The new EU Strategy on Adaptation to Climate change proposes a coherent and holistic policy framework on European Forests. It aims to accelerate adaptation by developing solutions, moving from planning to implementing adaptation strategies and plans at all levels of governance, also increasing adaptation mainstreaming and a systemic approach for policy development. The new Strategy identifies three cross cutting priorities, which will affect the forestry sector: (1) integrating adaptation into macro-fiscal policy, (2) promoting nature-based solutions for adaptation, including a sustainable management of forests, with new financial incentives and certification of carbon removals, and (3) stimulating local adaptation actions to improve the science-based knowledge on climate risks, ecosystem restoration, and sustainable management for minimizing risks, improving resilience, and ensuring the continued delivery of vital ecosystem services and features. Major emphasis will be also put to encourage collaborative, transnational production and transfer of high-quality plant reproductive material through active policies and actions to support adaptation in forestry and land ecosystem management. Adaptation should also be integrated in the update of Natura 2000 and climate change guidance, and in guidelines on biodiversity-friendly afforestation and reforestation, and in the forthcoming EU Forest Strategy. In addition, in the framework of the reformed CAP post 2020, Member States will be able to encourage forest managers to maintain, grow and manage forests in a sustainable way by developing national strategic plans.

 

Improving the knowledge base

Strengthening the knowledge base is deemed essential to sustainably manage forests with the additional challenges posed by climate change. Recent IPCC Special reports (Climate change and land and the report on global warming of 1.5 C), indicate serious impacts for different forest types and assess options for sustainable land use and forest management. 

The Forest Information System for Europe (FISE) is the single entry point for data and information to support forest-related policies in Europe. It contains links, tools, and other resources relevant for improving the knowledge base on forests status and health, and for improving forests resilience, including adaptation to climate change in the forestry sector.

Several reports have been recently published to analyze trend and status of EU forests in different regions and to identify future challenges for the sector  (e.g. for forests in the Mediterranean basin, in the Alps and the Carpathian region), to promote sustainable forest management and promoting climate resilient through Nature-Based Solutions (e.g. Policy Paper on Outsmart climate change : work with nature!).

Several networks and association have been established to share knowledge and connect forestry association and workers: the ERIAFF Network of the European Regions for Innovation (@ERIAFF_Network), the Union of European Foresters, the European Forestry House, established by Confederation of European Forests Owners (CEPF), the European State Forest Association (EUSTAFOR), and the European Agroforestry Federation (EURAF).

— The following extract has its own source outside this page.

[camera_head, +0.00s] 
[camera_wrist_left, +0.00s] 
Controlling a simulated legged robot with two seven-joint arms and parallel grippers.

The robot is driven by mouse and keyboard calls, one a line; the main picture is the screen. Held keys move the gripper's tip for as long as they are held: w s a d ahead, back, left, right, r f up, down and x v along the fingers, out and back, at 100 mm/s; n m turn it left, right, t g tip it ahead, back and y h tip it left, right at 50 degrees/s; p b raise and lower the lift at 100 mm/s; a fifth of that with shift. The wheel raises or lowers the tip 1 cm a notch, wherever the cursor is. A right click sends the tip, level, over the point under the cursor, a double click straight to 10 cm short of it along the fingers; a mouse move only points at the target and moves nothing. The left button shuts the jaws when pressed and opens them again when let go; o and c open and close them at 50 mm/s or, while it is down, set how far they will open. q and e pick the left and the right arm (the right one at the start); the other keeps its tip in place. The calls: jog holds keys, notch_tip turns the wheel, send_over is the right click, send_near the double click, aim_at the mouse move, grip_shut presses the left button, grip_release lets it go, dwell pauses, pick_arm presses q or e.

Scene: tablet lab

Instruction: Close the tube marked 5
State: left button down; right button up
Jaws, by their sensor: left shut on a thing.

In addition, the European Forest Institute (EFI) has been established to conduct research and provide policy support on forest-related issues, connecting knowledge to action. Finally, the EIP-AGRI, llunched in 2012, contributes to integrating different funding streams so that they contribute to achieve the same goal and duplicat results.

 

Supporting funding and investment

The Multiannual Financial Framework (MFF) is the largest EU 2021-2027 long-term budget ever financed, and together with the Next Generation EU, it amounts to € 1.8 trillion. The MFF aim is to: (i) support the modernization of the European Union through research and innovation, (ii) promote climate and digital transitions, (iii) improve preparedness, recovery and resilience. 30% of the EU budget will be spent to fight climate change, with a special attention to biodiversity protection.

Other EU funding sources for climate change adaptation in the forestry sector area are available through the LIFE Climate Action Program and the Rural Development Funds with the second pillar of the Common Agricultural Policy (CAP). The other European Structural and Investment Funds (ESI), in particular the European Regional Development Fund (ERDF), including the INTERREG Europe programme, can complement them.

The Horizon Europe (2021-2027) with relevance for adaptation in the forestry sector is the EU key funding program for research and innovation, with a budget of € 95.5 billion. It comprises 3 Pillars (Excellent Science, Global Challenges and European Industrial Competitiveness, and Innovative Europe) to deal with climate change, help in achieving the UN’s Sustainable Development Goals and boost the EU’s competitiveness and growth. In addition, the Horizon 2020-funded European Green Deal Call (€ 1 billion) stimulates research and innovation projects to respond to the climate crisis and represents an additional source of findings for promoting biodiversity preservation and forest restoration.